Presentation component(s) 616 presents data indications to a user or other device. Presentation components include, for example, a display device, speaker, printing component, vibrating component, and the like.
The I/O ports 618 allow computing device 600 to be logically coupled to other devices, including I/O components 620, some of which are built-in. Illustrative components include a microphone, joystick, game pad, satellite dish, scanner, printer, or a wireless device. The I/O components 620 can provide a natural user interface (NUI) that processes air gestures, voice, or other physiological inputs generated by a user. In some instances, inputs are transmitted to an appropriate network element for further processing. A NUI may implement any combination of speech recognition, touch and stylus recognition, facial recognition, biometric recognition, gesture recognition both on screen and adjacent to the screen, air gestures, head and eye tracking, and touch recognition associated with displays on the computing device 600. In one example, the computing device 600 is equipped with depth cameras, such as stereoscopic camera systems, infrared camera systems, red-green-blue (RGB) camera systems, and combinations of these, for gesture detection and recognition. Additionally, the computing device 600 may be equipped with accelerometers or gyroscopes that enable detection of motion. The output of the accelerometers or gyroscopes may be provided to the display of the computing device 600 to render immersive augmented reality or virtual reality.

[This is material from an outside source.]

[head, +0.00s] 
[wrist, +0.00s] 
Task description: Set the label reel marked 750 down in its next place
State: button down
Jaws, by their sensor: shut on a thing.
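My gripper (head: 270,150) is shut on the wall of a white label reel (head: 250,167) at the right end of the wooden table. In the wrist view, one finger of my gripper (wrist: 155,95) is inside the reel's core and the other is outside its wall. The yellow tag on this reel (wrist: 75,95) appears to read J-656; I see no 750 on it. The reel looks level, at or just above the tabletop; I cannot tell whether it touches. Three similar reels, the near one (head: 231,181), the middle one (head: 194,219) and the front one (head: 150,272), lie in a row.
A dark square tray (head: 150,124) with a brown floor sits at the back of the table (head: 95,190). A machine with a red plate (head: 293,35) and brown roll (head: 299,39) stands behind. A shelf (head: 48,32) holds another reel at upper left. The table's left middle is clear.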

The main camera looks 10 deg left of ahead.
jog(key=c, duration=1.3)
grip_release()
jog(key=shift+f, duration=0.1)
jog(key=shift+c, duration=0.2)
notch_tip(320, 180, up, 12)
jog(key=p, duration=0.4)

Some embodiments of computing device 600 include one or more radio(s) 624 (or similar wireless communication components). The radio transmits and receives radio or wireless communications. Example computing device 600 is a wireless terminal adapted to receive communications and media over various wireless networks. Computing device 600 may communicate via wireless protocols, such as code-division multiple access (“CDMA”), Global System for Mobile (“GSM”) communication, or time-division multiple access (“TDMA”), as well as others, to communicate with other devices. In one embodiment, the radio communication is a short-range connection, a long-range connection, or a combination of both a short-range and a long-range wireless telecommunications connection. In various embodiments, references to “short” and “long” types of connections do not refer to the spatial relation between two devices. Instead, in general references to short range and long range as different categories, or types, of connections (for example, a primary connection and a secondary connection). A short-range connection includes, by way of example and not limitation, a Wi-Fi® connection to a device (for example, mobile hotspot) that provides access to a wireless communications network, such as a wireless local area network (WLAN) connection using the 802.11 protocol; a Bluetooth connection to another computing device is a second example of a short-range connection, or a near-field communication connection. A long-range connection may include a connection using, by way of example and not limitation, one or more of Code-Division Multiple Access (CDMA), General Packet Radio Service (GPRS), Global System for Mobile Communication (GSM), Time-Division Multiple Access (TDMA), and 802.16 protocols.
Referring now to FIG. 7 , an example distributed computing system 700 is illustratively provided, in which implementations of the present disclosure can be employed. In particular, FIG. 7 shows a high-level architecture of an example cloud computing platform 710 that can host a technical solution environment, or a portion thereof (for example, a data trustee environment). It should be understood that this and other arrangements described herein are set forth only as examples. For example, as described above, many of the elements described herein are implemented as discrete or distributed components or in conjunction with other components, and in any suitable combination and location. Other arrangements and elements (for example, machines, interfaces, functions, orders, and groupings of functions) can be used in addition to or instead of those shown.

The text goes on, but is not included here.